# SHORT EXERCISE
Make an exact copy of the entries below with the pictures removed.
^^^^
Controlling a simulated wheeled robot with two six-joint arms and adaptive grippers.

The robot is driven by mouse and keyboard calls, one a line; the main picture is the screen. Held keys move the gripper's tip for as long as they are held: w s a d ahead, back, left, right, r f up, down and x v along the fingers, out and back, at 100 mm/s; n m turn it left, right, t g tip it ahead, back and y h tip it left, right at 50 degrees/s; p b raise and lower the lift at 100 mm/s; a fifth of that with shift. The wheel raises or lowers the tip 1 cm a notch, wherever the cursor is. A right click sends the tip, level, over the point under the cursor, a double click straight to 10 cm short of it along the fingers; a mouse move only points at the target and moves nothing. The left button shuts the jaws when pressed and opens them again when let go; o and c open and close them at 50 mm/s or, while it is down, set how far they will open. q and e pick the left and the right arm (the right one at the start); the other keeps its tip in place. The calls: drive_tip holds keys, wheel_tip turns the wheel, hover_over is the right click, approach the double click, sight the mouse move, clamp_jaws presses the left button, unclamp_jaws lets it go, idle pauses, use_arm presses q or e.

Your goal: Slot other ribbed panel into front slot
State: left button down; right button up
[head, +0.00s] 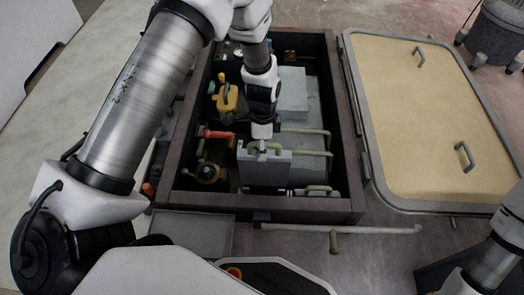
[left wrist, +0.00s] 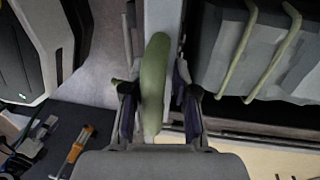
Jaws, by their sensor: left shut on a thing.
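My left gripper (head: 262,142) points down into the dark open-topped compartment and is shut on the green handle of a grey panel (head: 265,170). The panel hangs upright near the compartment's front wall. In the left wrist view the green handle (left wrist: 154,75) lies between the fingers of the left gripper (left wrist: 155,98), with the pale panel edge (left wrist: 160,20) running behind it. The panel's lower edge and any slot below it are hidden, so I cannot tell whether it is seated. My right gripper is out of view.
Grey units with green bar handles (head: 305,130) stand right of the panel. A yellow part (head: 227,97) and a red-handled valve (head: 215,133) are close on its left. The compartment's front rim (head: 290,205) is near. A beige hatch lid (head: 430,110) lies to the right.

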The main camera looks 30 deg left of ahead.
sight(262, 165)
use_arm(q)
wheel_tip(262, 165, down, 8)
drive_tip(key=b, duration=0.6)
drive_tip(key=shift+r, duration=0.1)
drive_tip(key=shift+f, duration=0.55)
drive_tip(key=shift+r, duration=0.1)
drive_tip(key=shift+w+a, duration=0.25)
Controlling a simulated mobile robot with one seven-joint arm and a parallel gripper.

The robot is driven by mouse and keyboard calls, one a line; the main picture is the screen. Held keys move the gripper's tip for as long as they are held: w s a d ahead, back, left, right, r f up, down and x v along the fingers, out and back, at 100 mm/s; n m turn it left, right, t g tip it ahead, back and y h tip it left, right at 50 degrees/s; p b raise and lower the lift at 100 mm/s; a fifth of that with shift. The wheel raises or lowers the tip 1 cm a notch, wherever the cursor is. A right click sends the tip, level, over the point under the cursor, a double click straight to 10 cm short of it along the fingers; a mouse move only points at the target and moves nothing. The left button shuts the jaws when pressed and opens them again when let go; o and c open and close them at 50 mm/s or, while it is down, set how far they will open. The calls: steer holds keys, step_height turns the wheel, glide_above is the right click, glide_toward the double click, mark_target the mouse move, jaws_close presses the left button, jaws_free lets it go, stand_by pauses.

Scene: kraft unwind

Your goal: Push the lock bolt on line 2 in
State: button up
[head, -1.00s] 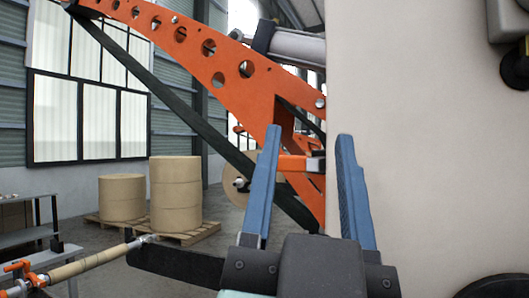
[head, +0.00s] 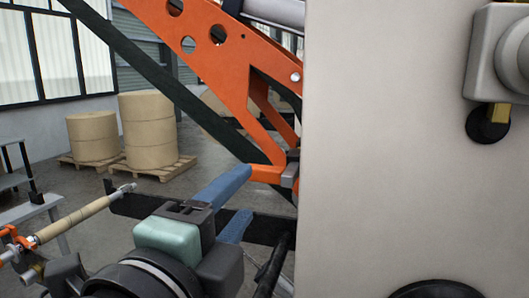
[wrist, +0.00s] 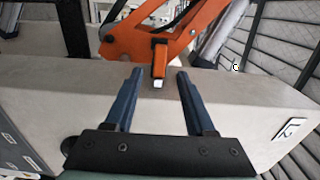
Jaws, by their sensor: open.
^^^^
# OUTPUT FOR THIS TASK
Controlling a simulated wheeled robot with two six-joint arms and adaptive grippers.

The robot is driven by mouse and keyboard calls, one a line; the main picture is the screen. Held keys move the gripper's tip for as long as they are held: w s a d ahead, back, left, right, r f up, down and x v along the fingers, out and back, at 100 mm/s; n m turn it left, right, t g tip it ahead, back and y h tip it left, right at 50 degrees/s; p b raise and lower the lift at 100 mm/s; a fifth of that with shift. The wheel raises or lowers the tip 1 cm a notch, wherever the cursor is. A right click sends the tip, level, over the point under the cursor, a double click straight to 10 cm short of it along the fingers; a mouse move only points at the target and moves nothing. The left button shuts the jaws when pressed and opens them again when let go; o and c open and close them at 50 mm/s or, while it is down, set how far they will open. q and e pick the left and the right arm (the right one at the start); the other keeps its tip in place. The calls: drive_tip holds keys, wheel_tip turns the wheel, hover_over is the right click, approach the double click, sight the mouse move, clamp_jaws presses the left button, unclamp_jaws lets it go, idle pauses, use_arm presses q or e.

Your goal: Slot other ribbed panel into front slot
State: left button down; right button up
[head, +0.00s] 
[left wrist, +0.00s] 
Jaws, by their sensor: left shut on a thing.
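My left gripper (head: 262,142) points down into the dark open-topped compartment and is shut on the green handle of a grey panel (head: 265,170). The panel hangs upright near the compartment's front wall. In the left wrist view the green handle (left wrist: 154,75) lies between the fingers of the left gripper (left wrist: 155,98), with the pale panel edge (left wrist: 160,20) running behind it. The panel's lower edge and any slot below it are hidden, so I cannot tell whether it is seated. My right gripper is out of view.
Grey units with green bar handles (head: 305,130) stand right of the panel. A yellow part (head: 227,97) and a red-handled valve (head: 215,133) are close on its left. The compartment's front rim (head: 290,205) is near. A beige hatch lid (head: 430,110) lies to the right.

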The main camera looks 30 deg left of ahead.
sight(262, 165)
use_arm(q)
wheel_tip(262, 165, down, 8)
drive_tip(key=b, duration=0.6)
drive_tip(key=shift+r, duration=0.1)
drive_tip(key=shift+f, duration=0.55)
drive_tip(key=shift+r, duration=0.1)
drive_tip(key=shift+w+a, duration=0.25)
Controlling a simulated mobile robot with one seven-joint arm and a parallel gripper.

The robot is driven by mouse and keyboard calls, one a line; the main picture is the screen. Held keys move the gripper's tip for as long as they are held: w s a d ahead, back, left, right, r f up, down and x v along the fingers, out and back, at 100 mm/s; n m turn it left, right, t g tip it ahead, back and y h tip it left, right at 50 degrees/s; p b raise and lower the lift at 100 mm/s; a fifth of that with shift. The wheel raises or lowers the tip 1 cm a notch, wherever the cursor is. A right click sends the tip, level, over the point under the cursor, a double click straight to 10 cm short of it along the fingers; a mouse move only points at the target and moves nothing. The left button shuts the jaws when pressed and opens them again when let go; o and c open and close them at 50 mm/s or, while it is down, set how far they will open. The calls: steer holds keys, step_height turns the wheel, glide_above is the right click, glide_toward the double click, mark_target the mouse move, jaws_close presses the left button, jaws_free lets it go, stand_by pauses.

Scene: kraft unwind

Your goal: Push the lock bolt on line 2 in
State: button up
[head, -1.00s] 
[head, +0.00s] 
[wrist, +0.00s] 
Jaws, by their sensor: open.

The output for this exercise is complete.